The survival of standalone VFL clubs

The AFL might be in rude health, but the VFL needs some support. (Image: 7 Network)
Roar Guru
10th April, 2017

It is really disappointing to see the current plight of standalone clubs in the VFL.

We have seen a couple of clubs go under in recent years. Other sides are hanging on for dear life.

Reports have emerged that the proud Port Melbourne Football Club are in a battle to stay afloat, with increasing debts of around $300,000.

It is terrible that a 143-year-old club that has achieved, and continues to achieve, plenty of on-field success finds itself in such a precarious position.

The Frankston Football Club – a club that has existed since 1887 – is in a current hiatus due to financial difficulties.

It is imperative that these standalone clubs (Port Melbourne, Frankston, Williamstown, North Ballarat and Coburg) survive for the betterment of state league football.

Each of these clubs has its own rich and unique culture and history.

As a listed player for the Bendigo Football Club in 2014, I saw firsthand the effects a folding club has on not only the players, but the coaches, volunteers and supporters.

Unlike Port Melbourne, the Gold did not achieve on-field success, but the club certainly had heart and soul.


It had volunteers that gave up so much of their precious time to be the first to arrive and last to leave trainings, doing everything they could to help the club.

It had its passionate supporters that were front and centre of every quarter and three-quarter-time coach’s address, braving the blisteringly cold weather and wearing the navy blue and gold club colours.

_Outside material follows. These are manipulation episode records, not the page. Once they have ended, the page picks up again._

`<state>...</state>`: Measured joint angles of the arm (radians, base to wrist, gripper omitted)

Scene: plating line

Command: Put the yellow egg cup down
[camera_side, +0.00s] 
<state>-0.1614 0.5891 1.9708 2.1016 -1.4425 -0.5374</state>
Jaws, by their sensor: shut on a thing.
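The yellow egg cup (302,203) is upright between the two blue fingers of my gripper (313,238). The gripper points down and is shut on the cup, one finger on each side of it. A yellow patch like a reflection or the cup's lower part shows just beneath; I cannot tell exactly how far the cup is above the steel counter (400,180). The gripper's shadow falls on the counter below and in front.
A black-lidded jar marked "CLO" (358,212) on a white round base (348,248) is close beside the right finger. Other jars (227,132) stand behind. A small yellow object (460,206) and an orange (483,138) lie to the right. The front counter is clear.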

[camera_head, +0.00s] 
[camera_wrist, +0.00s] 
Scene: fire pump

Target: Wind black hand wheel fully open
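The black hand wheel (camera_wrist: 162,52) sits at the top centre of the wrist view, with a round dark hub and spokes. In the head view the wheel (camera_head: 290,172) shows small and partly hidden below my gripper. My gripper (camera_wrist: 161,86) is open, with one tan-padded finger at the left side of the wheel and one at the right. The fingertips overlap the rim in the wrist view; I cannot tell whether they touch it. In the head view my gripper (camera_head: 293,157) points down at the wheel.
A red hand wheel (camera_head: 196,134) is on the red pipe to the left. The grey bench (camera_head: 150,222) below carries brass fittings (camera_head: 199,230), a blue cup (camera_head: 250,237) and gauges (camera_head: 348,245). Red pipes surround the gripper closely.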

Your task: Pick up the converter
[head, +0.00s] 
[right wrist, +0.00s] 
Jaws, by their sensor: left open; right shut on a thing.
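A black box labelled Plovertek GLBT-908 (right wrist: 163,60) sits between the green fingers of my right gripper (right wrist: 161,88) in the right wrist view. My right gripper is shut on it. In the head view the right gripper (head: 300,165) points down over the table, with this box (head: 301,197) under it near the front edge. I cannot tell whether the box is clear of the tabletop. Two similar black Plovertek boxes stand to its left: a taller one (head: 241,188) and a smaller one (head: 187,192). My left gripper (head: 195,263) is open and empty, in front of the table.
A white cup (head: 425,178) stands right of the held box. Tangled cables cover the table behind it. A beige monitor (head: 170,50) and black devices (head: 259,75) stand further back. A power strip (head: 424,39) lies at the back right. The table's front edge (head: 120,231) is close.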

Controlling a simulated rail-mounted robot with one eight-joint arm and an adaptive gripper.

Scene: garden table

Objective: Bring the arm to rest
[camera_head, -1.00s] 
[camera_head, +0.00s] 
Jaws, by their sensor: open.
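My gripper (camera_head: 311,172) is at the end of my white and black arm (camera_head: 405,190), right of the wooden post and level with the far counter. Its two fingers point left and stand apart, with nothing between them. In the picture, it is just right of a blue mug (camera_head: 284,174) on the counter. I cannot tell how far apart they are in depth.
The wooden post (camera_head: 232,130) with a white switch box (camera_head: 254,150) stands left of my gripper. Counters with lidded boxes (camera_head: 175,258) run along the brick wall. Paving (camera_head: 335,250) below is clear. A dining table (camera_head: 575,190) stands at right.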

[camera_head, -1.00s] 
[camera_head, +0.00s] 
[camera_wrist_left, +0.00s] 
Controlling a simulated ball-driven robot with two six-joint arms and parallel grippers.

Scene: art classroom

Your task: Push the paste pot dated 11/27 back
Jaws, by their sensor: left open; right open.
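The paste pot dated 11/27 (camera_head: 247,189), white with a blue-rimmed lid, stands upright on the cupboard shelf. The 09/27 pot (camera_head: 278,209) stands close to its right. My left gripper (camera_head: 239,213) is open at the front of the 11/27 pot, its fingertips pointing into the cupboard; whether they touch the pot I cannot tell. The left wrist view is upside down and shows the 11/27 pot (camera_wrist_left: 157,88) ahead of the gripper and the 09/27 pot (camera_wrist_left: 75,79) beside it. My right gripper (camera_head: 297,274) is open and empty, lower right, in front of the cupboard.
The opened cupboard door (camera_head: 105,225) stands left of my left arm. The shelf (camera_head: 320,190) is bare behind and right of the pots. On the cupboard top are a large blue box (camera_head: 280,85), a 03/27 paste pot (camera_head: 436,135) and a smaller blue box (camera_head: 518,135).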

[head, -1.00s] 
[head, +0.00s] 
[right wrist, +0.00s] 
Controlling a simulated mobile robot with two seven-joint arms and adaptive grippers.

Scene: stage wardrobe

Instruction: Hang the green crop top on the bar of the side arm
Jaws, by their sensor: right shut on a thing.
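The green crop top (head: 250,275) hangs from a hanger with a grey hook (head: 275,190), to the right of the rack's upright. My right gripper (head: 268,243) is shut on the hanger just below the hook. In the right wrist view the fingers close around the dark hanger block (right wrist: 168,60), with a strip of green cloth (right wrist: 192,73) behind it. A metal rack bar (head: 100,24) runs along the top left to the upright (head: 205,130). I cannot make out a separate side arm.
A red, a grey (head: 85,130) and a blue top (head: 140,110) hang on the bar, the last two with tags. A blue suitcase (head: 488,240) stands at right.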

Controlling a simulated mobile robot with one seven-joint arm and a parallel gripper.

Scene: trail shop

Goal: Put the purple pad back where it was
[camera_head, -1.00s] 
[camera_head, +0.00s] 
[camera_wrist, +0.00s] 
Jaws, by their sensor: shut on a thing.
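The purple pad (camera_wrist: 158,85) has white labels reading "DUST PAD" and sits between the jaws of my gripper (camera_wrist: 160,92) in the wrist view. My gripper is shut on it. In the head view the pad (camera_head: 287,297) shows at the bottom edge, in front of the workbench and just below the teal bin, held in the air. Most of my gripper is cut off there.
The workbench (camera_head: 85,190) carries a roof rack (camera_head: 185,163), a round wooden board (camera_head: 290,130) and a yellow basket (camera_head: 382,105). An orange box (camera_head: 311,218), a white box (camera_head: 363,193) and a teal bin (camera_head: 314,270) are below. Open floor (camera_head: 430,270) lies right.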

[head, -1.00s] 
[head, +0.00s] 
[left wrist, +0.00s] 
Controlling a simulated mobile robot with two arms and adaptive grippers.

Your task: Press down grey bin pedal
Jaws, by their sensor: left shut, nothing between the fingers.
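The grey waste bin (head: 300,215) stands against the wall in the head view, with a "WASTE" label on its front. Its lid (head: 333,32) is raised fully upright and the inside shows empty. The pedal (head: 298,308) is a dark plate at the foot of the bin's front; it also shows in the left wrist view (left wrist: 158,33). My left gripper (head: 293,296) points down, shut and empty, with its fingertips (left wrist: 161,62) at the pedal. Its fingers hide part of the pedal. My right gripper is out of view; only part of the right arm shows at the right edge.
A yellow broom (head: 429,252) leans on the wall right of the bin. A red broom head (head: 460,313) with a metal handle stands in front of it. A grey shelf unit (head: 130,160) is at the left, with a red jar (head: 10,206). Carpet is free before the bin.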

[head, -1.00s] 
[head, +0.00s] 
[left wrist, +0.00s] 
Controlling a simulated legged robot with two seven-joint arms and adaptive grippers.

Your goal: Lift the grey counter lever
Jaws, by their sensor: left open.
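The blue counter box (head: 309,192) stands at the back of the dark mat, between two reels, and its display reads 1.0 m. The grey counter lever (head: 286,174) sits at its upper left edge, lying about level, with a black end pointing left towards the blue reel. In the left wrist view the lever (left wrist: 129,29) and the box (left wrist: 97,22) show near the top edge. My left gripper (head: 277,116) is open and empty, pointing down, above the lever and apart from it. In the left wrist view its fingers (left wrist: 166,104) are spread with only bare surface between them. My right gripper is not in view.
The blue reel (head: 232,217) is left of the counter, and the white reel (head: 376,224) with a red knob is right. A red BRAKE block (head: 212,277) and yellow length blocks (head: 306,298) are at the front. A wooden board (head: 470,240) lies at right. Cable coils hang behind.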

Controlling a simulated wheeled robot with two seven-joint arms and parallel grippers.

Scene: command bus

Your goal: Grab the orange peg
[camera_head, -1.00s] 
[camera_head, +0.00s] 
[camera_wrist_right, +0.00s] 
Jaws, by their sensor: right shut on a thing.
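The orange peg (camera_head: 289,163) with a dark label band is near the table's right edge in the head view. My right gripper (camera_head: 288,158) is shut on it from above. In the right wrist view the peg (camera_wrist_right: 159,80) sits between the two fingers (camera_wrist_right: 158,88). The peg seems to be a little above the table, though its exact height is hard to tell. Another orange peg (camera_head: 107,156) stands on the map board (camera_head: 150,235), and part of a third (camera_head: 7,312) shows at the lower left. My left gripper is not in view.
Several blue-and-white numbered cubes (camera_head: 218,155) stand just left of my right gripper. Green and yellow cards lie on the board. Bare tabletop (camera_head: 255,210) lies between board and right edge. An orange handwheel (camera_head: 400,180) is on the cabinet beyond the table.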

But like many other standalone VFL clubs, the Gold could simply not compete with the financially strong AFL-aligned opposition clubs.

A symbolism of the club’s culture took place in June of its final season in the VFL – right when the club was at rock bottom.

Before training on typically chilly Wednesday night in Bendigo, the playing group was told of the decision to terminate the club’s VFL licence.

It was an emotional time for some players and to compound issues, the club’s training ground, the Queen Elizabeth Oval, was unavailable to train on.

But instead of calling it a night, the players jogged down to a local park near the ground and conducted a training session under the dimly-lit light posts.

We had to contend with the lack of light, low-lying branches, inconveniently placed trees and I couldn’t help but think of the contrast in training conditions between the Gold and its opposition.


But despite all this, it was still fun; the club was under-resourced, yet still maintained a positive atmosphere due to the unyielding mateship that the group had.

Unfortunately, the long-term viability of football clubs at state-league level is determined by the almighty dollar and I fear that we will see more proud clubs disband because of this.